Le capitalisme peut bien
être dominé par le fait religieux finalement, au bout du compte,
dans une décomposition finale où le meurtre ne deviendra plus que
la seule loi de référence :
« « Prétendre
que c'est la propagande capitaliste qui empêche l'adoption du
communisme par les salariés n'est vrai que très partiellement. (…)
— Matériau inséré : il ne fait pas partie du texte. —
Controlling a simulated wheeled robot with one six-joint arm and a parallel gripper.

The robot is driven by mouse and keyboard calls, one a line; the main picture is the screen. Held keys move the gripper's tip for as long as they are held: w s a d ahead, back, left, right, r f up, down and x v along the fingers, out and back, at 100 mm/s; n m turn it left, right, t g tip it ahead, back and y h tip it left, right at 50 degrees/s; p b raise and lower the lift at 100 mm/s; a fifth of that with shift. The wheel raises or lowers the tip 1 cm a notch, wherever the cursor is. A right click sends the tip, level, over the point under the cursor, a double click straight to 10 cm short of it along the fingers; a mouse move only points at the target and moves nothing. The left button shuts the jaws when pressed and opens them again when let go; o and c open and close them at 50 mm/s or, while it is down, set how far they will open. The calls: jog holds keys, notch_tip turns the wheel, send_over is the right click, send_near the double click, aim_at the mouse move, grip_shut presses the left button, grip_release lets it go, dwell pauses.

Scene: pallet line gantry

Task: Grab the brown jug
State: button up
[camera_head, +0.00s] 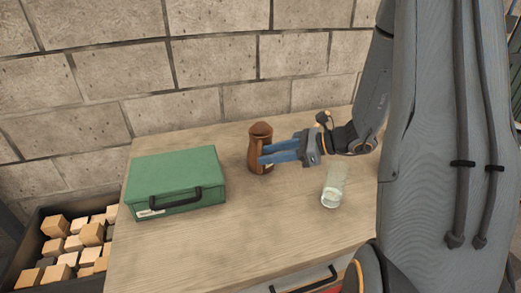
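The brown jug (254,153) stands upright on the wooden table, near the back wall. My gripper (262,153) comes in from the right, level, with its blue fingers reaching the jug's right side. The fingers cover part of the jug's body. Both fingers show, one above the other in the picture. I cannot tell whether they touch or close on the jug, or whether a handle is between them.
A green case (175,172) with a dark handle lies left of the jug. A clear glass jar (333,187) stands right of it, below my wrist. A dark crate (30,236) of wooden blocks is left of the table (235,240). The block wall (210,60) is close behind.

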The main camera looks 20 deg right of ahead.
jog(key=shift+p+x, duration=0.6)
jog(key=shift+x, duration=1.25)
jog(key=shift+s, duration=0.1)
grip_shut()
Elle (la propagande capitaliste) a été incapable de tenir tête au
sentiment religieux. (…) La vérité est que le socialisme
n'éveille pas chez la plupart des citoyens le même intérêt
passionné que le sentiment nationaliste et le sentiment religieux ».
« Il y a beaucoup
de minorités en dehors des communistes : minorités
religieuses, minorités de tempérants, minorités militaristes,
minorités capitalistes. Chacune de ces minorités pourrait adopter
la méthode préconisée par les bolcheviks, et pourrait espérer
réussir aussi bien que ceux-ci. Ce qui arrête ces minorités, plus
ou moins actuellement, c'est le respect de la loi et de la
constitution. (…) la renonciation à la loi, si elle devient
générale, déchaîne la bête humaine et lâche la bride aux désirs
primitifs et aux instincts que la civilisation contient dans une
certaine mesure. Tout homme qui a étudié le Moyen Age doit avoir
été frappé par l'extraordinaire valeur attribuée à la loi durant
cette période. Cela venait de ce que dans des pays attaqués par des
barons pillards, la loi était la première exigence du progrès (…)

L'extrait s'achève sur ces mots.